Discover more about used Land Rover Defender reliability and common problems on our dedicated reliability page.

Land Rover Defender touchscreen

Our recommendations

Which used Land Rover Defender 4x4 should I buy?

The Defender 110 is much more practical than the 90 is, yet used prices are similar. We believe most people won't need the extra space of the Defender 130: we doubt they'll want to pay the hefty premium that variant demands, either.

Out of all the engines you have to choose from, the D250 offers the best balance between performance and buying/running costs. Yes, it's more expensive than SD4 examples, but we'd happily pay the extra few grand for what is a smoother and more powerful engine. In fact, as we touched upon, the D200, D250 and D300 are similarly priced – we're recommending the middle child simply because it's the most common, but if you can find a good D300, go for it.

You'll see a mix of trims at all sorts of prices. For instance, around £50,000, you'll see S cars, First Editions – the short-lived and rather rare launch trim – and even the odd X-Dynamic HSE. We recommend seeking out one of the higher trims (because why not), but if you're struggling, there's no shame in going for the common S – despite being the entry-level trim, it's well equipped.

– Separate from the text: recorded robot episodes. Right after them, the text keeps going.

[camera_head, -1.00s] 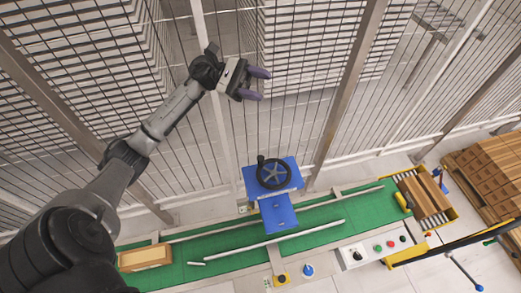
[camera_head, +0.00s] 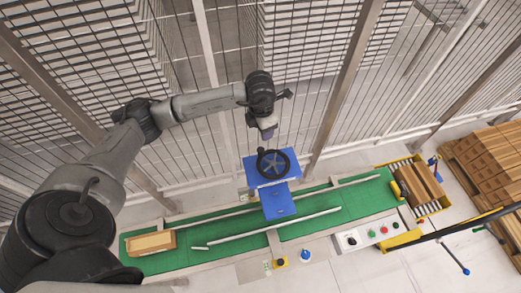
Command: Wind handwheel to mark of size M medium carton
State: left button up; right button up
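The black handwheel (camera_head: 273,163) with grey spokes and a knob at its upper left sits on a blue stand (camera_head: 278,203) over the green conveyor. My left gripper (camera_head: 268,133) hangs just above the far rim of the handwheel, pointing down. Its fingers are mostly hidden, so I cannot tell whether it is open or touches the wheel. A carton (camera_head: 151,243) lies on the left end of the conveyor. I cannot make out any size marks. My right gripper is not in view.
The green conveyor (camera_head: 330,208) has guide rails along it. A control panel (camera_head: 368,235) with coloured buttons stands at its near side. Brown cartons (camera_head: 420,184) lie at the right end, and stacked cartons (camera_head: 490,160) stand beyond. A mesh fence (camera_head: 225,100) runs behind.

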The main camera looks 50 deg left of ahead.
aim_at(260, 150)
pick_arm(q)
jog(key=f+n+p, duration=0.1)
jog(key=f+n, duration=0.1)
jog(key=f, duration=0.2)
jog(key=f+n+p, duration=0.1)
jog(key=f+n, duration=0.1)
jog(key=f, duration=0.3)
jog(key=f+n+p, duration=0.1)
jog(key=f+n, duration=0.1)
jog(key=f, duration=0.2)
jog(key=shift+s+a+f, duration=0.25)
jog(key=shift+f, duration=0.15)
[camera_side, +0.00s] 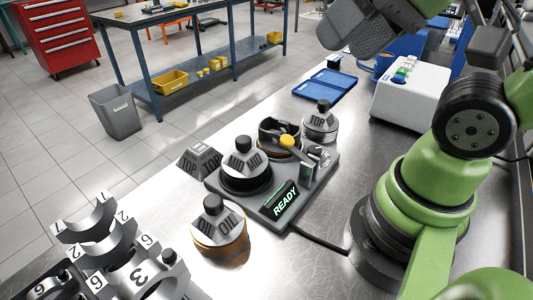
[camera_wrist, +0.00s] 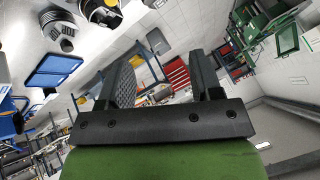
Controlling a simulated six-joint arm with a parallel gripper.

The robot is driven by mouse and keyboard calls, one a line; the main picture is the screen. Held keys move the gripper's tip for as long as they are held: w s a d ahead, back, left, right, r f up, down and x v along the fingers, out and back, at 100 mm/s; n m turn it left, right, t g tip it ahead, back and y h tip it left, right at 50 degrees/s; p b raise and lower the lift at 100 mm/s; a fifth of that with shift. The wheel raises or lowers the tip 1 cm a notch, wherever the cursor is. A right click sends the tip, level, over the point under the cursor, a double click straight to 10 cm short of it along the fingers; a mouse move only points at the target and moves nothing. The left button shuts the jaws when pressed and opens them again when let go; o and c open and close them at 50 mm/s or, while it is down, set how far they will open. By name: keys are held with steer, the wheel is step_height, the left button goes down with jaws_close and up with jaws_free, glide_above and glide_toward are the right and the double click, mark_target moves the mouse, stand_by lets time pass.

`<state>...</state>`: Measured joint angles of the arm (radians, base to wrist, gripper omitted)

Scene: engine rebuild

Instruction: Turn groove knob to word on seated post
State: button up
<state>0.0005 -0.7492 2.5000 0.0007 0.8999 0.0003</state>
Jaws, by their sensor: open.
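A dark fixture (camera_side: 228,190) with a lit READY panel (camera_side: 283,202) stands on the metal bench. A grey piece marked MID (camera_side: 243,162) sits upright on its left seat. A dark clamp ring (camera_side: 277,133) with a yellow-knobbed lever (camera_side: 287,142) is behind it. A small dial (camera_side: 319,156) with white lettering is at the fixture's right; its setting is too small to read. Pieces marked OIL (camera_side: 219,222) and TOP (camera_side: 320,122) stand off the fixture. My gripper (camera_wrist: 162,80) is open and empty, high above the bench, tilted away from the fixture.
A grey block marked TOP (camera_side: 199,161) is left of the fixture. Numbered bearing caps (camera_side: 105,240) fill the near left corner. A blue tray (camera_side: 326,85) and a white button box (camera_side: 411,90) stand behind. A cable (camera_side: 318,240) runs along the bench.

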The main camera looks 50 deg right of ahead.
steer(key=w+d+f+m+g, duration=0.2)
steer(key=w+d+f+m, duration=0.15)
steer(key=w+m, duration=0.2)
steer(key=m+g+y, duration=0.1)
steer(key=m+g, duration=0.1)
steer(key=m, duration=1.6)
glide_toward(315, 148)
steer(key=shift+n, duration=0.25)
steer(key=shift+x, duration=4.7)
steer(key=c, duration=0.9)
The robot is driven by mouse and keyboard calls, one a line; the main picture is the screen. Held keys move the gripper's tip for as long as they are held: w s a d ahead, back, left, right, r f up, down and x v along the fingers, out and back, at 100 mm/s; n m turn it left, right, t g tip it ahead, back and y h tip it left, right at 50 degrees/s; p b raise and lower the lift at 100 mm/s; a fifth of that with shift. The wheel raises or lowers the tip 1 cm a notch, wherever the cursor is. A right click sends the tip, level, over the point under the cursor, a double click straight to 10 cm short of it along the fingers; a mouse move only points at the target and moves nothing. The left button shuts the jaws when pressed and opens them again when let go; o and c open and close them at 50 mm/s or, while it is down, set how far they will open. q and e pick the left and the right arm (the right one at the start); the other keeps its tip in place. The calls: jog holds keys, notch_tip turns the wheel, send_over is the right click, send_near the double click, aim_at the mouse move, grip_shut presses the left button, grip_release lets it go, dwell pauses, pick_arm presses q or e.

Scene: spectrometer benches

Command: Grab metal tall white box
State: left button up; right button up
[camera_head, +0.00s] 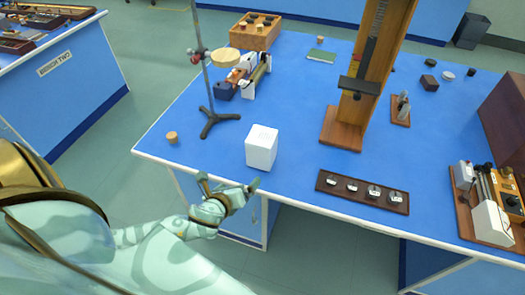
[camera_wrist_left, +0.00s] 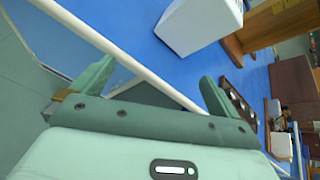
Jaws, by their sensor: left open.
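The tall white box (camera_head: 261,147) stands upright on the blue bench top (camera_head: 290,190), close to its front edge. It also shows in the left wrist view (camera_wrist_left: 199,24) at the top, beyond the fingers. My left gripper (camera_head: 230,184) is just in front of the bench's front edge, nearer to me than the box and a little to its left. Its two fingers (camera_wrist_left: 155,85) are spread apart with nothing between them. The gripper and the box are apart. My right gripper is not in view.
A metal stand (camera_head: 208,119) stands behind and left of the box, with a small cork (camera_head: 172,137) beside it. A tall wooden instrument (camera_head: 345,128) and a dark tray of weights (camera_head: 362,191) are to the right. The bench edge lies between gripper and box.

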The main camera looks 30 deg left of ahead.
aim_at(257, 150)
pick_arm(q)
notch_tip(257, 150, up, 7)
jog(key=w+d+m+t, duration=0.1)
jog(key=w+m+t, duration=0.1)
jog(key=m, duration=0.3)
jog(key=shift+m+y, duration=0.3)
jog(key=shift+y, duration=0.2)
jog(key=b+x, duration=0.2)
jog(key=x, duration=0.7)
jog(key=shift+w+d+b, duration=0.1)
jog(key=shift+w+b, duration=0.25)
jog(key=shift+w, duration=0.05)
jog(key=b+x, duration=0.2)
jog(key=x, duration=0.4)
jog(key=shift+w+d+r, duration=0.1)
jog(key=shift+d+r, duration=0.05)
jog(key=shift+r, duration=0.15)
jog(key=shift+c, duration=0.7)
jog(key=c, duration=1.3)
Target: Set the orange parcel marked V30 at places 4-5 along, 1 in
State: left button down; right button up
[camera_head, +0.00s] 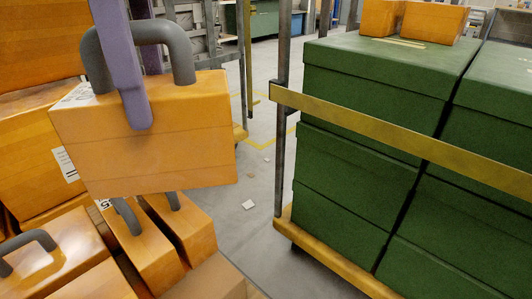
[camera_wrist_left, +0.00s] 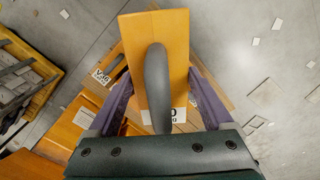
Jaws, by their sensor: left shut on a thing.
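My left gripper (camera_head: 138,112), with purple fingers, is shut on an orange parcel (camera_head: 188,145) with a grey arched handle. It holds the parcel slightly tilted above other orange parcels at the left. In the left wrist view the held parcel (camera_wrist_left: 178,50) sits between the purple fingers (camera_wrist_left: 160,100), handle toward the camera. Its white label is partly covered; only a final "0" shows, so I cannot read the whole mark. My right gripper is not in view.
Orange handled parcels (camera_head: 165,228) stand close below the held one, and more (camera_head: 45,258) fill the lower left. Green boxes (camera_head: 355,130) are stacked at the right behind a yellow rail (camera_head: 400,135).

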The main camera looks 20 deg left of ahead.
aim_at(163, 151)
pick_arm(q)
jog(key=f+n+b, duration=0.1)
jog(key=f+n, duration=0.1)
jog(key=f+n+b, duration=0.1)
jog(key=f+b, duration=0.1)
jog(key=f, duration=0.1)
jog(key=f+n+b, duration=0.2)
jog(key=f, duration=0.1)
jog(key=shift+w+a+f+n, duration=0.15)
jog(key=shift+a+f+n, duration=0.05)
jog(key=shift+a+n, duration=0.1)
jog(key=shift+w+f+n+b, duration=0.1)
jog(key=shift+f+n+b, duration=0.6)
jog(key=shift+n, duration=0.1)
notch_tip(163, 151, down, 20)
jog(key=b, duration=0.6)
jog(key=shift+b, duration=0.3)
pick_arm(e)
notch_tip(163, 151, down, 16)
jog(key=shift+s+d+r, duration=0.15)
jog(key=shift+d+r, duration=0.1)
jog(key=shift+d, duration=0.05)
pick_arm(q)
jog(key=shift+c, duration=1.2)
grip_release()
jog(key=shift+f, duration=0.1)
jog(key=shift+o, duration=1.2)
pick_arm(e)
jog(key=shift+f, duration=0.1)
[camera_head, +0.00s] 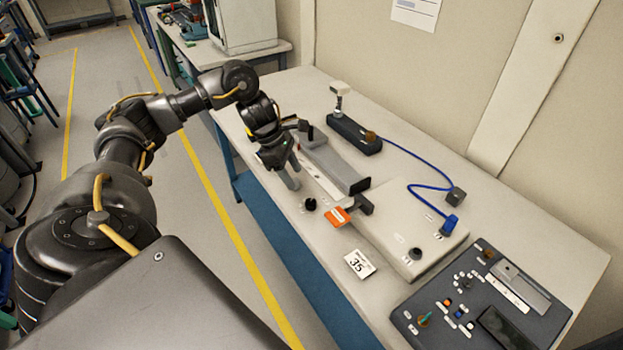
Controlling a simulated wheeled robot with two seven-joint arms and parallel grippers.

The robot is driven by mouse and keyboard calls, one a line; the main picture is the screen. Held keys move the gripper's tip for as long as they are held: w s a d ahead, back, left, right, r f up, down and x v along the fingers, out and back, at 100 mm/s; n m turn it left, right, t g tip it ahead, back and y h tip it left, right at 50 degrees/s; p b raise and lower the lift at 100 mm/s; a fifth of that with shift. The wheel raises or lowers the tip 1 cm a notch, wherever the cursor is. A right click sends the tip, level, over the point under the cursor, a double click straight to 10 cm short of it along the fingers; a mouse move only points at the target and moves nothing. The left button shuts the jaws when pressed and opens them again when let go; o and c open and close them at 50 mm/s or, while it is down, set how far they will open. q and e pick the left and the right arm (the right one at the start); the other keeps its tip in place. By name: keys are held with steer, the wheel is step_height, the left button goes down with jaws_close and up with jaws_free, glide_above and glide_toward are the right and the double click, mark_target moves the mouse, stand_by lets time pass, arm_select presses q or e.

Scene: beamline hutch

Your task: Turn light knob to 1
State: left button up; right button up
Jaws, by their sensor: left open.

Our favourite Land Rover Defender: Defender 110 D250 S

Land Rover Defender rear seats


What alternatives should I consider to a used Land Rover Defender 4x4?

The Land Rover Defender straddles the line between utilitarian 4x4 and refined, posh SUV. On the former side, you have the Jeep Wrangler to consider – that's about as formidable off-road as cars come. On the latter front, the Audi Q7 is a firm favourite of ours, especially as a used buy. Like the Defender, the Q7 is also available with seven seats.

If you have upwards of £60,000 to spend (and lots of fuel money), may we suggest a Bentley Bentayga? For the money, it'll be a 2016/'17 car, but you'll enjoy incredible interior quality and comfort, as well as a smooth and immensely powerful engine, whether you opt for the 4.0-litre V8 petrol or diesel, or the 6.0-litre W12 petrol.